Trust remains a major factor. What will it take for regulators, banks, and users to view stablecoins as a reliable part of the financial system rather than a parallel one?

Trust happens when stablecoins are no longer felt as a separate financial instrument but start becoming a natural part of how money already moves. This happens when the experience becomes steady enough that institutions can engage with confidence, and users stop feeling as though they are taking a risk by using it. In the end, people are judging the system by checking whether the value holds up and the money is there when they need it. Once that confidence is built over time, stablecoins stop acting as an alternative system and are treated as a better payment infrastructure.”

Given Africa’s persistent FX volatility and liquidity fragmentation, what practical role can stablecoins play in optimising treasury operations and cross-border currency management?

In markets where currency pressure is constant, stablecoins can be genuinely useful from a treasury point of view because they give businesses a steadier way to move value across borders without delays around funding, and access to dollars. Describing stablecoins as a cure for FX volatility would not be right, because that would be overstating it, but they can absolutely make it easier for companies to manage cross-border flows with more speed and more control. In African markets, where liquidity can be uneven and timing can have a real impact on working capital, it can be really helpful.”

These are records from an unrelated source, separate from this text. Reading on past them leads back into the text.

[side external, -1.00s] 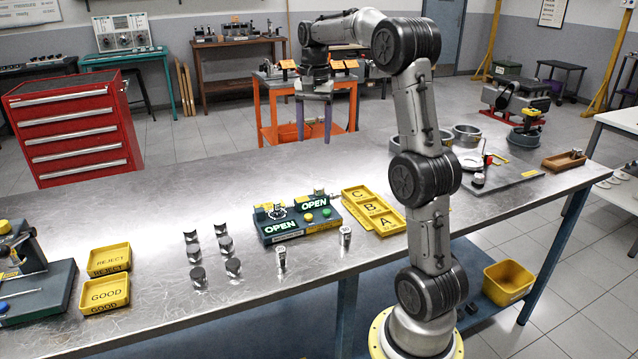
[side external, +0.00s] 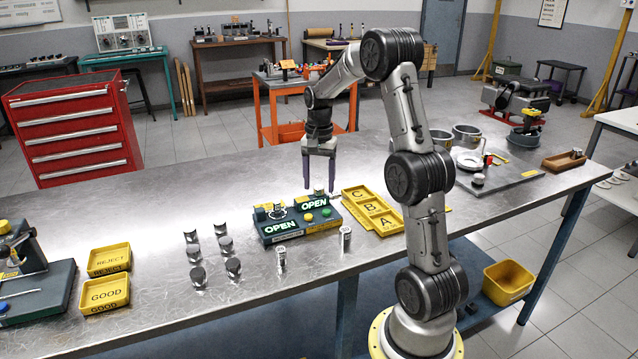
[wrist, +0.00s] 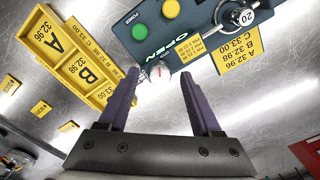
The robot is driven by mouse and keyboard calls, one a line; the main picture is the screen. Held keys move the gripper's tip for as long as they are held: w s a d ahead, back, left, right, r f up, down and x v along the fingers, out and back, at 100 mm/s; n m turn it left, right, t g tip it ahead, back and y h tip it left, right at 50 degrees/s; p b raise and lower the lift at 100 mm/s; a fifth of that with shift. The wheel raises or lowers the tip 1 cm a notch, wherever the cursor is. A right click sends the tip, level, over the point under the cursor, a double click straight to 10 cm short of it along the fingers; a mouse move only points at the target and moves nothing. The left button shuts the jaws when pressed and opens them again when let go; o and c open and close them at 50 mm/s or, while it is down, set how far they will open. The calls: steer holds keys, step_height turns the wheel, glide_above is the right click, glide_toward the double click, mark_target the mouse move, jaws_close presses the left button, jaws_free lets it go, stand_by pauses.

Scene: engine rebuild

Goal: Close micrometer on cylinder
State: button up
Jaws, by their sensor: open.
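The measuring station (side external: 298,232) is a dark block with two green OPEN displays and a green and a yellow button. In the wrist view, the station (wrist: 190,45) shows at the top, with a round dial marked 20 (wrist: 242,17) at its right. A small shiny metal part (wrist: 158,71) shows at the station's edge, between my fingertips in the picture; I cannot tell whether it is a cylinder. My gripper (side external: 319,189) is open, pointing down over the station's back right corner. Its spread fingers also show in the wrist view (wrist: 160,74). Contact cannot be told.
A yellow A/B/C tray (side external: 366,219) is right of the station. Two small metal cylinders (side external: 281,258) (side external: 345,238) stand in front. Several dark-topped metal cylinders (side external: 196,276) stand at left, beyond them yellow REJECT (side external: 109,268) and GOOD (side external: 105,303) trays. Bare bench lies behind the station.

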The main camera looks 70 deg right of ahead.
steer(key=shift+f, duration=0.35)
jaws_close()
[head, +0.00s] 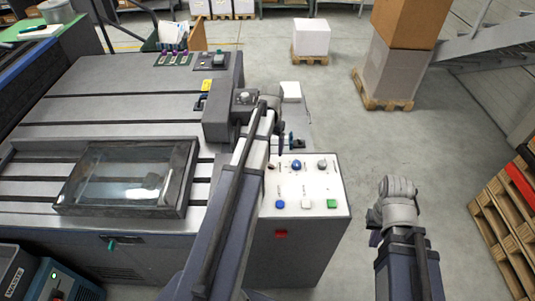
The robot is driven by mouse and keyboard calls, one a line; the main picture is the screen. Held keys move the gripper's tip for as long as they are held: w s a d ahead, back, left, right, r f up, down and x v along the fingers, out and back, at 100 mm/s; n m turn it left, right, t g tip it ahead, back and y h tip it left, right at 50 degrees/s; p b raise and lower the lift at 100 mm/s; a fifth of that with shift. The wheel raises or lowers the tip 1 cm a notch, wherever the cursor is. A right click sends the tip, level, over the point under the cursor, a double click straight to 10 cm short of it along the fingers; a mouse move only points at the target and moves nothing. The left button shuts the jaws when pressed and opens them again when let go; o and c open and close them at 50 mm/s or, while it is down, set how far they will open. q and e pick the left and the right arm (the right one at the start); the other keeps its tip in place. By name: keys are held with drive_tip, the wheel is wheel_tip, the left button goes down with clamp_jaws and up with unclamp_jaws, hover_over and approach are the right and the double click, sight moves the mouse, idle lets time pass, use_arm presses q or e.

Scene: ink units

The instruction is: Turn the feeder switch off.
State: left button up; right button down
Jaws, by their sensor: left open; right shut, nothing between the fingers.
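A white control panel (307,184) tops the grey cabinet at the machine's right end. Its back row has a dark knob (270,166), a blue knob (296,165) and a grey knob (322,164). Its front row has blue (280,204), white (306,204) and green (331,203) buttons. The labels are too small to read, so I cannot tell which control is the feeder switch. My left gripper (281,147) is open, pointing down near the panel's back edge; contact is unclear. My right gripper (375,238) is shut and empty, right of the cabinet.
A glass-lidded frame (127,178) lies on the grey machine bed. A small dark control (201,102) sits beside a yellow label (207,86). A red part (281,233) is on the cabinet front. Pallets (510,225) stand at the right. The floor between is clear.

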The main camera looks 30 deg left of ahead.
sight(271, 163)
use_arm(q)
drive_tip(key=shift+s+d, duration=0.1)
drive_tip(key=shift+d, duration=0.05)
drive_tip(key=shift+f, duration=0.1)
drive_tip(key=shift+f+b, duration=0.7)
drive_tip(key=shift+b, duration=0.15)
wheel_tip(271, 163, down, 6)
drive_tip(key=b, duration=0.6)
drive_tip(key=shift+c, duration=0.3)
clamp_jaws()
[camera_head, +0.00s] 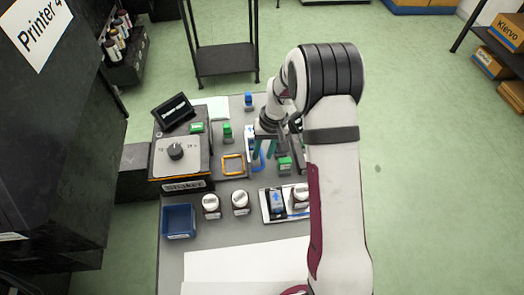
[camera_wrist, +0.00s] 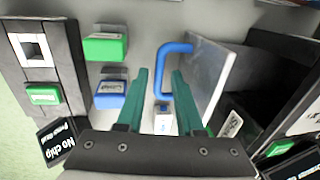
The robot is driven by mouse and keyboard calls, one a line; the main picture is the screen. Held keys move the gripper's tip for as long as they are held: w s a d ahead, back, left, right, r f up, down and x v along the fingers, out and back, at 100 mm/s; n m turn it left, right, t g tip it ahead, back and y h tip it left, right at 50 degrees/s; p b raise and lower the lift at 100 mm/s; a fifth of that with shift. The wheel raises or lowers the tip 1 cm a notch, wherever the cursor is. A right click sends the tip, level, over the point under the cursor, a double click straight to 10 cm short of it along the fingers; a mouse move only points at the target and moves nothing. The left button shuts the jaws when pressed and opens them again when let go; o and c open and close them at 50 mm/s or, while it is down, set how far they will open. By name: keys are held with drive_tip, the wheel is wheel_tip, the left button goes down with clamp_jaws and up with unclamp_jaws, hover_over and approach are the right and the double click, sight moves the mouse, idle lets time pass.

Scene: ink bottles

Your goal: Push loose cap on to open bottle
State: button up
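My gripper (camera_head: 264,142) is over the middle of the table, with its teal fingers pointing down. In the wrist view my gripper (camera_wrist: 160,72) has its two fingers apart. A small blue-topped item with a white label (camera_wrist: 164,122) shows in the gap between them, and neither finger clearly closes on it. Another white-topped bottle (camera_head: 300,194) is on a white tray (camera_head: 266,214). I cannot tell which bottle is open, nor pick out a loose cap.
The shaker (camera_head: 177,157) and a blue bin (camera_head: 179,221) are on the left. An orange square frame (camera_head: 233,165) lies left of my gripper. A blue handle (camera_wrist: 166,62) and clear plate (camera_wrist: 212,75) are close to my fingers.

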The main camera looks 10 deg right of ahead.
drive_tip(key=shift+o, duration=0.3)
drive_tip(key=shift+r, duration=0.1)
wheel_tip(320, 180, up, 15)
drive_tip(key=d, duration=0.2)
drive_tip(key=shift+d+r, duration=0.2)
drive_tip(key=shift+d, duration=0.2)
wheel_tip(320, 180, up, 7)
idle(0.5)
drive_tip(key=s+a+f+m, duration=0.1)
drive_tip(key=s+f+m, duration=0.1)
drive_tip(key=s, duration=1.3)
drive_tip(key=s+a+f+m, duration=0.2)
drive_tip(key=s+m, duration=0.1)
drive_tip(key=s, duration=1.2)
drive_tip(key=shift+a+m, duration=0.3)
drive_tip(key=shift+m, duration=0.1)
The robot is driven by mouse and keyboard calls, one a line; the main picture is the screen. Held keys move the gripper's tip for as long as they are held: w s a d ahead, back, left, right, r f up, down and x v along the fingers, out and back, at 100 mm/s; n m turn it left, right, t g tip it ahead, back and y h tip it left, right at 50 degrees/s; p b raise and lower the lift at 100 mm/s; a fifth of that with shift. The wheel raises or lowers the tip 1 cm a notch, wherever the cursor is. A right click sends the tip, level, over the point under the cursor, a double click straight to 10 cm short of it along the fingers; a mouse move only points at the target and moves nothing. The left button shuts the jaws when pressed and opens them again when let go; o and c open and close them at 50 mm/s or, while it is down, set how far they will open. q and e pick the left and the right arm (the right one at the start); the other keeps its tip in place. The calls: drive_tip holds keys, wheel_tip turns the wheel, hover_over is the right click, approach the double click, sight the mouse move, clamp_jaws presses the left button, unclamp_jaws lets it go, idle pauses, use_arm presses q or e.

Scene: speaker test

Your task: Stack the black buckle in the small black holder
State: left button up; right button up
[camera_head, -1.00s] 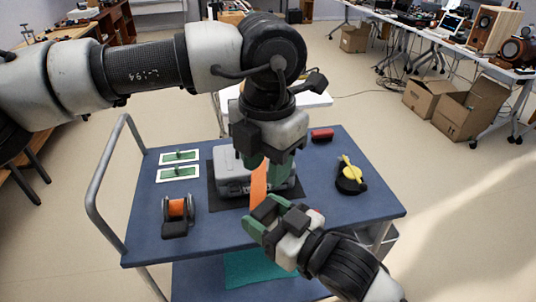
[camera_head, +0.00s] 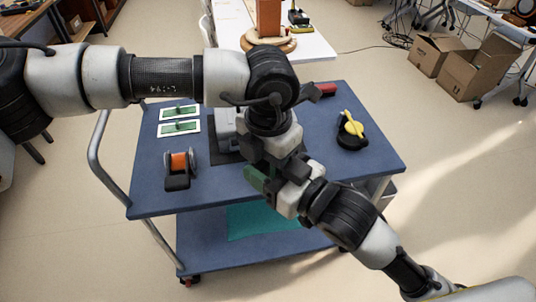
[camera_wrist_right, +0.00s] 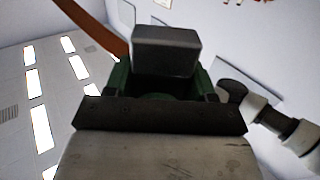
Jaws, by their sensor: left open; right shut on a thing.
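My left gripper (camera_head: 276,158) hangs over the middle of the blue cart, close above my right gripper (camera_head: 280,186). It is open, though its fingertips are largely hidden. My right gripper reaches in from the lower right and is shut on something. In the right wrist view a dark grey block (camera_wrist_right: 165,50) shows at its green fingers, and an orange-brown strap (camera_wrist_right: 92,30) runs to the upper left. I cannot tell whether the block is the black buckle. A small black stand with an orange roll (camera_head: 179,162) is at the cart's left; I cannot tell whether it is the holder.
On the cart (camera_head: 230,196), a grey case (camera_head: 226,125) is partly hidden behind my grippers. Two white cards with green pieces (camera_head: 179,128) lie at the back left. A black and yellow item (camera_head: 351,132) and a red item (camera_head: 326,90) are right.

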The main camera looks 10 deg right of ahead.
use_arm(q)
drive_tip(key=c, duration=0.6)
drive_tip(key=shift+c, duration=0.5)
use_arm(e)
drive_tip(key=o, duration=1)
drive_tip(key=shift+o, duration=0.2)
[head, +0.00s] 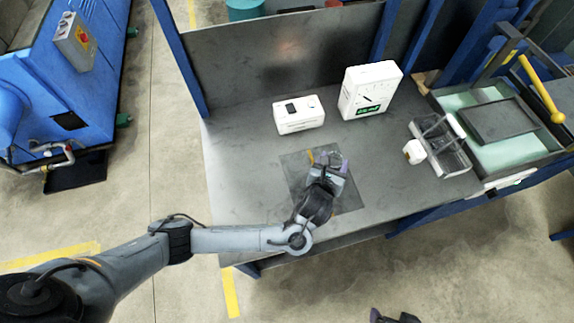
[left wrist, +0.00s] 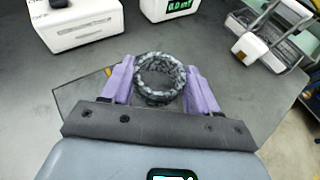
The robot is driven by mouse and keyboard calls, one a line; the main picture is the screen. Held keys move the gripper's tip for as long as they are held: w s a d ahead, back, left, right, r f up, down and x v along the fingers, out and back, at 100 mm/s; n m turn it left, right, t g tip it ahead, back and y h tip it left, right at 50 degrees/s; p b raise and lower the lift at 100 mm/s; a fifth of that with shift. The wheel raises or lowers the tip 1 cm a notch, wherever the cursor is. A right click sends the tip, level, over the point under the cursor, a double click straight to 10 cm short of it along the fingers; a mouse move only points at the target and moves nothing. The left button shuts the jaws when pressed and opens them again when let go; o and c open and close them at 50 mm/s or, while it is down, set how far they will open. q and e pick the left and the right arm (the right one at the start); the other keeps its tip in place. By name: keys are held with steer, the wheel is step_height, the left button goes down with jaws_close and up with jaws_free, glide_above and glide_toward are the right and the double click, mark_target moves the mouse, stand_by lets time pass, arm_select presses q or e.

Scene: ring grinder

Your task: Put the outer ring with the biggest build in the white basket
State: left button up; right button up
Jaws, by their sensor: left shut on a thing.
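A grey ring (left wrist: 160,78) with a rough, knobbly surface sits between the purple fingers of my left gripper (left wrist: 160,88), which is shut on it. In the head view my left gripper (head: 328,160) is over the dark square mat (head: 347,197) on the grey table, and the ring is mostly hidden there. I cannot tell whether the ring touches the mat. A wire basket (head: 441,146) stands on the table to the right of the gripper. A dark piece at the bottom edge of the head view may be my right gripper (head: 395,318); its fingers do not show clearly.
A small white box device (head: 299,115) and a taller white box with a green display (head: 368,92) stand behind the mat. A small white block (head: 414,152) is at the basket's left side. A green-topped machine with a yellow handle (head: 540,88) is at right. The table's left part is clear.

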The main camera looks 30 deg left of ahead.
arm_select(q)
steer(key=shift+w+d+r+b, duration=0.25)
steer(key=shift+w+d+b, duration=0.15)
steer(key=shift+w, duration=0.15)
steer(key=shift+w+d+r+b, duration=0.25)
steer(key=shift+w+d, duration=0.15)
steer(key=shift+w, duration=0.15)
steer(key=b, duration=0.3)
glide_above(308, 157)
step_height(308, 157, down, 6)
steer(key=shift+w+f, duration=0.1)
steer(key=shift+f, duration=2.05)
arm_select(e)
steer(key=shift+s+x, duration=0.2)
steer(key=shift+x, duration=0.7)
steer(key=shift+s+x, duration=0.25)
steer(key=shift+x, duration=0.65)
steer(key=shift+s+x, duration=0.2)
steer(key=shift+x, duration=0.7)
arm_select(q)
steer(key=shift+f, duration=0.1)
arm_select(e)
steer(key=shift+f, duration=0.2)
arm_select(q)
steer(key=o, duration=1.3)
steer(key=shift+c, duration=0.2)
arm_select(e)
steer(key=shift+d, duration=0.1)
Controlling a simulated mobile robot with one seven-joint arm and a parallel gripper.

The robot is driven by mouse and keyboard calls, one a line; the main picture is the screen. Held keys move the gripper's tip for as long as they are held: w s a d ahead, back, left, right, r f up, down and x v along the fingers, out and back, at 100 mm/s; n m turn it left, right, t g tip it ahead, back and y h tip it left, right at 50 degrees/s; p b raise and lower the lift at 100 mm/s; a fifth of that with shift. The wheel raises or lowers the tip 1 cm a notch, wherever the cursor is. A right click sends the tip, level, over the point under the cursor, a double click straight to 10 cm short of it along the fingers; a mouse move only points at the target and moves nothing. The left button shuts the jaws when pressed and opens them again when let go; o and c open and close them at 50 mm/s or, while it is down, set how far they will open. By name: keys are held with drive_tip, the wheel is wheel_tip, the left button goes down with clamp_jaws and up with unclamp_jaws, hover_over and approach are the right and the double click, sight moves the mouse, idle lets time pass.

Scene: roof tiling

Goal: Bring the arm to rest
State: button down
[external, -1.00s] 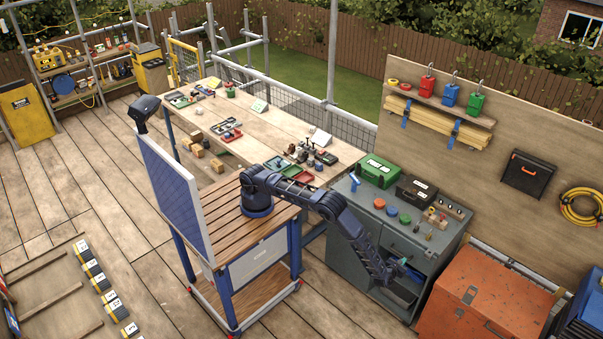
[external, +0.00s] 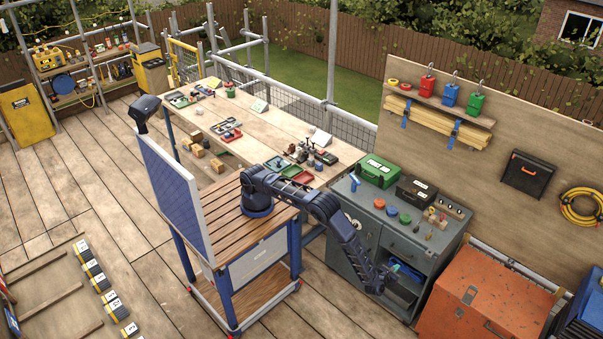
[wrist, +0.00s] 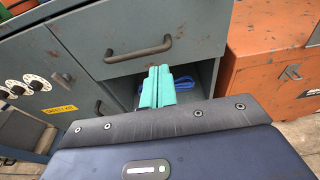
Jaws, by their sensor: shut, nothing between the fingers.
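My gripper (wrist: 157,88) shows in the wrist view as two teal fingers pressed together, with nothing between them. In the external view my dark blue arm (external: 345,235) reaches from its base on the wooden-topped cart, out to the right and down. Its end hangs in front of the grey cabinet (external: 343,222), near the cabinet's open lower compartment (external: 404,286). In the external view the fingertips are too small to make out clearly.
The cabinet's upper drawer with its handle (wrist: 138,48) is close above the fingers in the wrist view. An orange chest (external: 480,295) stands to the right. A green case (external: 377,170) and a black case (external: 414,191) sit on the cabinet. Open floor (external: 350,310) lies in front.

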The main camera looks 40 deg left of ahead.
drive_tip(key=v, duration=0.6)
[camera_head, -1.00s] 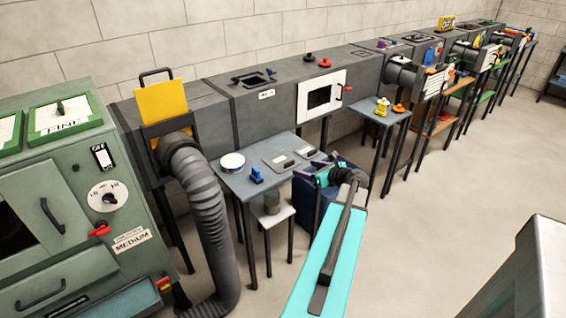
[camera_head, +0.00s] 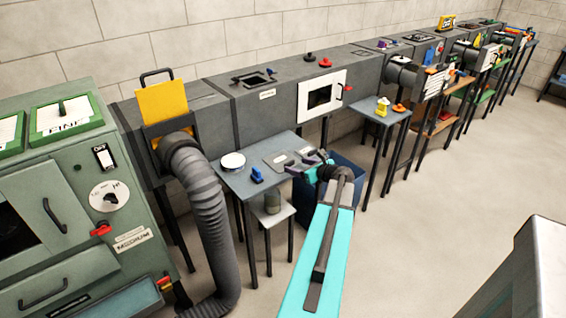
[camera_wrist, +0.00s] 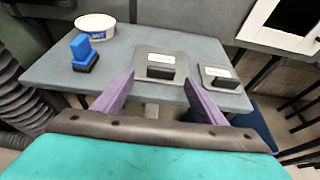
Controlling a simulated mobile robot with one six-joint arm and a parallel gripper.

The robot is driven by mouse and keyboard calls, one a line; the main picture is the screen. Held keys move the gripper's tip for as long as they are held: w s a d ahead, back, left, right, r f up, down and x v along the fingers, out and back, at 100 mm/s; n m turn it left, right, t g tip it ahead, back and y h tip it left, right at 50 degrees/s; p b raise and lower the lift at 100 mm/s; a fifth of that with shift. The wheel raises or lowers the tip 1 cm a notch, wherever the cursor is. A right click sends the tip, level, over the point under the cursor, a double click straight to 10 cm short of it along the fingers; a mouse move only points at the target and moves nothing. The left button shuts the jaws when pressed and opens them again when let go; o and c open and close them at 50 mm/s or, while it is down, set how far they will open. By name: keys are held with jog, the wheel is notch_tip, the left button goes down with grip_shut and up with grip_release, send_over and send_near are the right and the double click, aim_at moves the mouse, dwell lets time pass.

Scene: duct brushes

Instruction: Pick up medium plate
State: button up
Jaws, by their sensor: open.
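Two flat grey plates with dark block handles and white labels lie on the small grey table (camera_head: 232,179). The larger plate (camera_wrist: 183,63) is in the middle in the wrist view, and the smaller plate (camera_wrist: 229,84) is to its right. The label print is too small to read, so I cannot tell which is the medium plate. My gripper (camera_wrist: 160,77) is open and empty, its two purple fingers apart and pointing towards the larger plate. In the head view my gripper (camera_head: 314,158) is at the table's right edge and partly covers the plates.
A white tub (camera_wrist: 96,27) and a blue stamp-like block (camera_wrist: 84,53) stand on the table's left. A dark blue bin (camera_head: 345,172) is beside the table. A grey duct with a white-framed window (camera_head: 322,96) runs behind. A ribbed hose (camera_head: 203,200) hangs at left.

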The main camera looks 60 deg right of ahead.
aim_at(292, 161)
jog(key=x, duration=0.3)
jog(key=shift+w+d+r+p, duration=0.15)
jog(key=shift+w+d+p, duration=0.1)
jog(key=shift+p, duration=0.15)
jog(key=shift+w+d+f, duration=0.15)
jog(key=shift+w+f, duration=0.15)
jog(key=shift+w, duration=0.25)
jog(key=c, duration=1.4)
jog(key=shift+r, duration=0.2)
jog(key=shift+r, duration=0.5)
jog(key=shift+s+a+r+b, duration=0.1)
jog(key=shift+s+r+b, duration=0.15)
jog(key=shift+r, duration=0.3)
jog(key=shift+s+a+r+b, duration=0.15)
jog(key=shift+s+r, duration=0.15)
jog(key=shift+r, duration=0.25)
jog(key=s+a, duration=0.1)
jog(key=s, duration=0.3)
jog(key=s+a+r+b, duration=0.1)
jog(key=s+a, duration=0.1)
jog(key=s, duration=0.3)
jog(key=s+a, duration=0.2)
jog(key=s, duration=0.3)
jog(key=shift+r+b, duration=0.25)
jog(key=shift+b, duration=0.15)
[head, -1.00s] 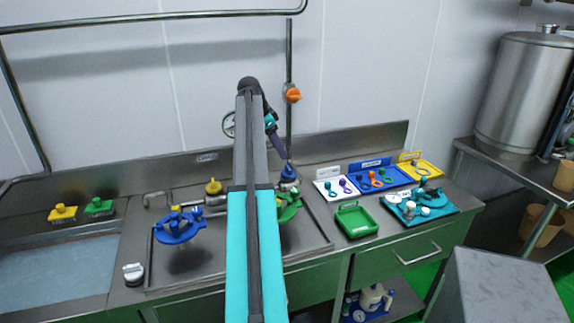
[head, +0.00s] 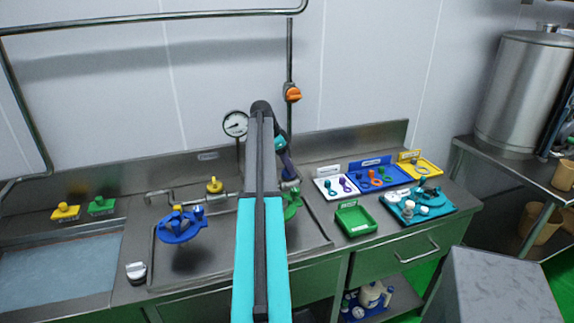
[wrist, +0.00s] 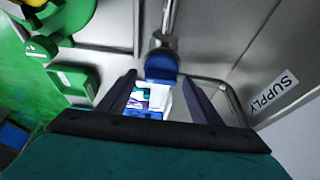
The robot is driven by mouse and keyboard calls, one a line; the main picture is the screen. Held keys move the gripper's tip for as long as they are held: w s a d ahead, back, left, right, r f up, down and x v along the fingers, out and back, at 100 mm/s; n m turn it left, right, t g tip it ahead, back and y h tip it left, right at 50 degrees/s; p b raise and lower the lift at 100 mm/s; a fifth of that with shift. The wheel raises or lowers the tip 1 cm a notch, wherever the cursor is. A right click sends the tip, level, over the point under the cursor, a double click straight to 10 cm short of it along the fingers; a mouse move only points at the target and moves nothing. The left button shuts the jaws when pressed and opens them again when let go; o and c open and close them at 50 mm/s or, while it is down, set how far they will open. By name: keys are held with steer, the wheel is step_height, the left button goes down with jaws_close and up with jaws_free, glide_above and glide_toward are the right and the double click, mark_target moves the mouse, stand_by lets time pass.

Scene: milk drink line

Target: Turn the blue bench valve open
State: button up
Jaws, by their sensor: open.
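The blue valve handle (wrist: 161,66) shows in the wrist view on the end of a metal pipe, between and just past the two fingertips. My gripper (wrist: 160,80) is open, with one dark finger on each side and a clear gap to the handle. Whether a finger touches it I cannot tell. In the head view my gripper (head: 289,170) points down at the back of the bench, and my arm hides the blue handle there.
A yellow valve (head: 214,186) sits on the pipe to the left, below a gauge (head: 235,124). A blue fixture (head: 180,230) and a partly hidden green one (head: 293,204) stand nearby. A green tray (head: 356,220) and small-parts trays lie to the right. A SUPPLY label (wrist: 272,92) marks the backsplash.

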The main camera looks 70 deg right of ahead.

TransFi has scaled to over $1 billion in processed volume across 70+ countries. What lessons from your global corridors are most applicable to solving Africa’s payments fragmentation problem today?

The biggest lesson for us has been that payment fragmentation is usually a market reality problem, because every corridor has its own habits and its own points of friction. So the real answer is to build infrastructure that can adapt to local payment behaviour & fragmentation, while still making cross-border movement feel seamless, easy, more reliable, and far less expensive than it does today.